Jestem osobą, która żyje prowadzona instynktem. Nie zastanawiam się zbytnio nad przeszłością czy przyszłością. Kiedy czuję, że bardzo chcę coś zrobić w tym momencie, to po prostu to robię. Być może to jest to. Kiedy ja ich słucham, to zawsze jest mój głos, sposób w jaki śpiewam, co czuję, jest zawsze takie samo. Muzycznie to są rzeczy które lubię i których próbuję, pracuję z różnymi producentami, więc oni też mają swój wpływ, to nie zawsze jestem tylko ja. Black Orchid był prawdopodobnie mi najbliższy. Po prostu się tym cieszę, wybieram to co sprawia mi przyjemność. Podążam za uczuciem, za swoim instynktem. Mam nadzieję, że stale się rozwijam, próbuję nowych rzeczy. Jestem dziewczyną — różne buty, różna muzyka (śmiech).
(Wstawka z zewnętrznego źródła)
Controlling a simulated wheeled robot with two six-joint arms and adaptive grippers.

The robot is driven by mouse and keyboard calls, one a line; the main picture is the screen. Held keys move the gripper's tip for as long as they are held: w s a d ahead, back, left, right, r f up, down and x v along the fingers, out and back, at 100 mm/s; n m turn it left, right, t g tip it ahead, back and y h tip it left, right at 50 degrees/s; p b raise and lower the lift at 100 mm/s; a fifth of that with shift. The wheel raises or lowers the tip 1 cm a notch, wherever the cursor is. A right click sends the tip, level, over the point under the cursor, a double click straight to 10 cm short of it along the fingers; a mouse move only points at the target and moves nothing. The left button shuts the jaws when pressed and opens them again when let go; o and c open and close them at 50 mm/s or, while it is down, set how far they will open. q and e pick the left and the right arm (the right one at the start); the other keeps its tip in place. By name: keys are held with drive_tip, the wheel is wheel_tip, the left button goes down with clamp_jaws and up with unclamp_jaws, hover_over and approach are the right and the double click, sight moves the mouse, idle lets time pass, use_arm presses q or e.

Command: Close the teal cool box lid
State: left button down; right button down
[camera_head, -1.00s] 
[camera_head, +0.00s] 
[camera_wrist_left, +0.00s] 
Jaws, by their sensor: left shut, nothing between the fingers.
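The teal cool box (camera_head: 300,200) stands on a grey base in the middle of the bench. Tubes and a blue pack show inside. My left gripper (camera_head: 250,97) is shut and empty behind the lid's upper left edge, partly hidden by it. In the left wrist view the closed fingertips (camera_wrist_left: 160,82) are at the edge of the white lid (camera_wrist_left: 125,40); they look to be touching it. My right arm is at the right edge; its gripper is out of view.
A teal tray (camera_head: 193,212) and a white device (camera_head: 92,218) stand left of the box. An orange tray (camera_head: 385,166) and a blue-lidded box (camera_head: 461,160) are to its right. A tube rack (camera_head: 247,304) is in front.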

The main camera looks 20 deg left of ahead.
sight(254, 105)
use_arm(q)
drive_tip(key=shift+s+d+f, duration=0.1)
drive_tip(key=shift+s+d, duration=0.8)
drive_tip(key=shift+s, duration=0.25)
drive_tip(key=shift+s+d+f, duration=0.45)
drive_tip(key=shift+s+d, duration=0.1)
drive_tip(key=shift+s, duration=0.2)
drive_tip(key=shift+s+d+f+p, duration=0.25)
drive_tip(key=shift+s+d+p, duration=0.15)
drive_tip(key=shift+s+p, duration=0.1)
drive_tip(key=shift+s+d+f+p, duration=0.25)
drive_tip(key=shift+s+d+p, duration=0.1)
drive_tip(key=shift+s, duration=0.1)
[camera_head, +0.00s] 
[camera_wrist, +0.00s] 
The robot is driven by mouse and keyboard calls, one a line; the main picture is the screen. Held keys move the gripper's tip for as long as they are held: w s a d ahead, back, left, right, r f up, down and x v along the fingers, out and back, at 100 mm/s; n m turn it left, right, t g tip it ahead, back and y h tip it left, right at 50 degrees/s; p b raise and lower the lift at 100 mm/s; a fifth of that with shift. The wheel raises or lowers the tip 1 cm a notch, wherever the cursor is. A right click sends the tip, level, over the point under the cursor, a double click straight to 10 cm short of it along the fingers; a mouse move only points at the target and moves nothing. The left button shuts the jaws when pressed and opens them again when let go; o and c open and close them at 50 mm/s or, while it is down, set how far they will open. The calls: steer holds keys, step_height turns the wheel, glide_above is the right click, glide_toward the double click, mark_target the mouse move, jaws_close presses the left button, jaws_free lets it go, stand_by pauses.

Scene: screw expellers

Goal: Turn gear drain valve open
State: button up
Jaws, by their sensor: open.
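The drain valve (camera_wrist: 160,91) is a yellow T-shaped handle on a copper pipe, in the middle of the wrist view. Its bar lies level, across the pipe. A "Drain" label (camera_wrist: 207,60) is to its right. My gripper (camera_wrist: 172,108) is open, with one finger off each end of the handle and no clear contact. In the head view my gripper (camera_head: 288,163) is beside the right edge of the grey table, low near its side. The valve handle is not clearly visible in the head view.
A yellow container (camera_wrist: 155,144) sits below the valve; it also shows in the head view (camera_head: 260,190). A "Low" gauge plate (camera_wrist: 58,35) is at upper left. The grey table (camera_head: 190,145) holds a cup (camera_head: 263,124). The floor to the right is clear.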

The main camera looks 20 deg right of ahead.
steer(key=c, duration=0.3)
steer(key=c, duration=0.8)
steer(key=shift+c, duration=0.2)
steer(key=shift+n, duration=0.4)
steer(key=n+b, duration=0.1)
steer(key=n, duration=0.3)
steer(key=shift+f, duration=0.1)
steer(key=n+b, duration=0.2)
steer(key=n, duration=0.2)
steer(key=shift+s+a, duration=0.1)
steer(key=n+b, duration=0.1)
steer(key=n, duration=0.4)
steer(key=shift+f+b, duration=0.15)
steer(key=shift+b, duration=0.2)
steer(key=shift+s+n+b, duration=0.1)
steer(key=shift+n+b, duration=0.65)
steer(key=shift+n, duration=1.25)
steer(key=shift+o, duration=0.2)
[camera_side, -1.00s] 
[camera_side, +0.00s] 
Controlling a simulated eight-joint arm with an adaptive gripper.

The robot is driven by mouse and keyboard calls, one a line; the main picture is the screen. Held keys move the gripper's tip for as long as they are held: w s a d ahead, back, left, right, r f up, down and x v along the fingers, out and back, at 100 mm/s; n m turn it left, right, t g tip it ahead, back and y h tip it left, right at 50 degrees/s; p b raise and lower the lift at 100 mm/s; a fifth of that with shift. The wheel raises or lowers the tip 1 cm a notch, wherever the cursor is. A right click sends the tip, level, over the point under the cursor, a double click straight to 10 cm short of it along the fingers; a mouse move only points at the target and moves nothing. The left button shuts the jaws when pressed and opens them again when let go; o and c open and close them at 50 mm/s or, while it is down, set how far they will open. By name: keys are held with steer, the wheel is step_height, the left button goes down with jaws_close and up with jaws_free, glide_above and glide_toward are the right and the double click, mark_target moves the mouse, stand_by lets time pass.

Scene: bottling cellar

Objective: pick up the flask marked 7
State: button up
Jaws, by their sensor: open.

Jak doszło do Twojej współpracy z Borisem?

Bardzo lubiłam piosenkę „The Rhythm Divine” i chciałam zrobić coś podobnego (nuci). Zadzwoniłam do niego i powiedziałam, że chciałabym coś stworzyć wspólnie. Zgodził się i zaczęliśmy pracować. Ja zrobiłam dwie piosenki na ich album, a następnie stworzyliśmy album na przestrzeni 3 lat. Podobał nam się proces i tworzenie. W tym samym czasie zrobiłam również Black Orchid. Nie pracowaliśmy każdego dnia przez całe 3 lata. Spotykaliśmy się na jakieś 5 dni, 2 dni, ponownie po dwóch miesiącach i w taki sposób tworzyliśmy. On również pracował nad albumem dla Yello. Pracowaliśmy kiedy mogliśmy.

Jesteś również artystką jazzową, czy myślisz, że media pomijają jazz? Dlaczego tak się dzieje? Czy dlatego, że jest to trudna muzyka?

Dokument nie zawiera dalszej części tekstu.